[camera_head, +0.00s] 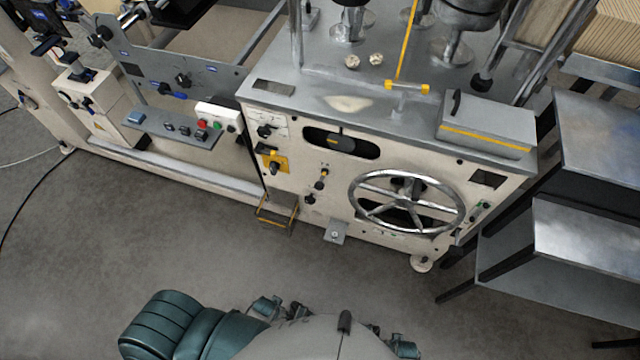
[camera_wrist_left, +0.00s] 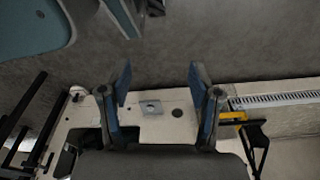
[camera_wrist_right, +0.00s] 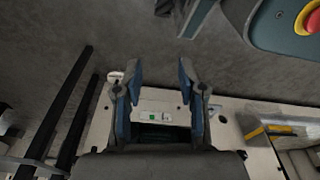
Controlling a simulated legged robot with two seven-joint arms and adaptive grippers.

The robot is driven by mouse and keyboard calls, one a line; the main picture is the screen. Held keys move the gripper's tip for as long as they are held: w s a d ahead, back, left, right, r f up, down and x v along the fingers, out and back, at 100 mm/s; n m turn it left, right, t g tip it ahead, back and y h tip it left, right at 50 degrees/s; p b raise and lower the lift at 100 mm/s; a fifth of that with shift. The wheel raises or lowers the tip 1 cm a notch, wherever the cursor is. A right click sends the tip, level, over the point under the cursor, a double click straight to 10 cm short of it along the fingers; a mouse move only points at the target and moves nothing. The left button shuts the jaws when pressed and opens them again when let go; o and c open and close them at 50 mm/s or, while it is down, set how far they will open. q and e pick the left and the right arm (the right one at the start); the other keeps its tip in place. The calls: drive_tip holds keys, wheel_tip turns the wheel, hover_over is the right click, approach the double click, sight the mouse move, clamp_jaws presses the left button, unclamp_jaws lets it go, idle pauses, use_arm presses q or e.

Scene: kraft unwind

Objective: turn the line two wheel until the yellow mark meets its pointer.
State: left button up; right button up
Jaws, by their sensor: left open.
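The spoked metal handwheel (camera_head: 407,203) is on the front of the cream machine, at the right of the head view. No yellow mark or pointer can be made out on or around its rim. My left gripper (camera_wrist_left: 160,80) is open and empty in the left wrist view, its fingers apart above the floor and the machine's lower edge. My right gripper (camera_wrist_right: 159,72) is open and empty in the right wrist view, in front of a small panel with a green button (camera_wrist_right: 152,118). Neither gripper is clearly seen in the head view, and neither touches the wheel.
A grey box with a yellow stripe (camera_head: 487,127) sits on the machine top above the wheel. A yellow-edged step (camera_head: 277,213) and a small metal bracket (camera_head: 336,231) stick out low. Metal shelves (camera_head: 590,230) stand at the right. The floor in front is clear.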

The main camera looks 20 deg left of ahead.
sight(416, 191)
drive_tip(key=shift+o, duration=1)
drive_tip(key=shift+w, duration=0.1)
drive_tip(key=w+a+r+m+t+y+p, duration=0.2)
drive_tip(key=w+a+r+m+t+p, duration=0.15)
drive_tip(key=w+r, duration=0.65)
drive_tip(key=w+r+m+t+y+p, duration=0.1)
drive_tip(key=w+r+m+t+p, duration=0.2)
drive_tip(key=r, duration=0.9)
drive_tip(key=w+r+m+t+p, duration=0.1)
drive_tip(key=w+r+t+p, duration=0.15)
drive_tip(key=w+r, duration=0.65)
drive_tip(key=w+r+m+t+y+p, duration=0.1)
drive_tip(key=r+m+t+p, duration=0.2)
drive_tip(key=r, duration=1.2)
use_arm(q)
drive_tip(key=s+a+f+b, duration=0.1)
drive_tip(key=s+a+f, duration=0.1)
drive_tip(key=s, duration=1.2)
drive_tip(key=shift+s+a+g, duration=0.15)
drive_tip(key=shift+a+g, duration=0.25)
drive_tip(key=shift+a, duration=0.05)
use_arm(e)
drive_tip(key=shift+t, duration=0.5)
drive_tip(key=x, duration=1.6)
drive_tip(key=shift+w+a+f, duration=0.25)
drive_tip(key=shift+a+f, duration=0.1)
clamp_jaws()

--

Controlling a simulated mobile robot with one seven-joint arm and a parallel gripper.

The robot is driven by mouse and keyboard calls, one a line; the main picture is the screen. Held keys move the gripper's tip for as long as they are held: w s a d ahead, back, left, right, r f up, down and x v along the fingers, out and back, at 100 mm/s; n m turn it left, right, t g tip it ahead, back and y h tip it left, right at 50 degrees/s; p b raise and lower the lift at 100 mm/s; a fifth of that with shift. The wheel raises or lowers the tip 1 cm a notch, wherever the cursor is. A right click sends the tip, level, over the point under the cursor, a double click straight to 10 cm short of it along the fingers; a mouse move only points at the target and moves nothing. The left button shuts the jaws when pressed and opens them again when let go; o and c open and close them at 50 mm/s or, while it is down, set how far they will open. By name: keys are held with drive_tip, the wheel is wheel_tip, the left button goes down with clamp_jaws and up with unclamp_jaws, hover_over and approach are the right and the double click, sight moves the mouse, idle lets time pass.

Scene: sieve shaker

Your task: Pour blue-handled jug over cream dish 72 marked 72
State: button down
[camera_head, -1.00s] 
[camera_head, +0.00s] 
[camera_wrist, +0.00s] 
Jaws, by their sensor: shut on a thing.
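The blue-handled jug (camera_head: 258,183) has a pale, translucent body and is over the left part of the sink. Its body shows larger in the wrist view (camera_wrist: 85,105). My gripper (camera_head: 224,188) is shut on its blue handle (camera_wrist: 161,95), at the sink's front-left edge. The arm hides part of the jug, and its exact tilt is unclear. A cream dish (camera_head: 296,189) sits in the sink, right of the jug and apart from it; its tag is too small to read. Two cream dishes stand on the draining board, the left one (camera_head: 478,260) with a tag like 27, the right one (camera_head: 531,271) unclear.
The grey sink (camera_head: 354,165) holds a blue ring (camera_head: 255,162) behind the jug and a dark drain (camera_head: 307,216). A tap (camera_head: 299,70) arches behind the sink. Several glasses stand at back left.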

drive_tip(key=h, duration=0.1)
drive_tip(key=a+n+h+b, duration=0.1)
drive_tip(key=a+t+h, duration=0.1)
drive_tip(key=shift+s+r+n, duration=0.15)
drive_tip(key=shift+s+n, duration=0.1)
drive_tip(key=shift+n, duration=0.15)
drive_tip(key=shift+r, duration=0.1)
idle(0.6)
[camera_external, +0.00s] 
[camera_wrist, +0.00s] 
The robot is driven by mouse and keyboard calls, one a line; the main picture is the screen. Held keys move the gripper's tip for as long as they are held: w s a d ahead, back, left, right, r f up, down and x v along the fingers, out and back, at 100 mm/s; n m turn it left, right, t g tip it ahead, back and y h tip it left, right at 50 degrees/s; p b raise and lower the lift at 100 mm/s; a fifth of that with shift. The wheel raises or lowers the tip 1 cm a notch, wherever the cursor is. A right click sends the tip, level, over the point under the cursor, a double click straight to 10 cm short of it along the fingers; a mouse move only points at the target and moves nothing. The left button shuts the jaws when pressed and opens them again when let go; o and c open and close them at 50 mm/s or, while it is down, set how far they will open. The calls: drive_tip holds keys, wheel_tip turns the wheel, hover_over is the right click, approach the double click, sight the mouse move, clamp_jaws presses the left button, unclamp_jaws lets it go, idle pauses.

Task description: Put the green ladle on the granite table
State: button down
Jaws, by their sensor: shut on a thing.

*Goal*.
Only the number is wanted: how many lines of the data contain the word "Scene"?

*Solved problem*.
2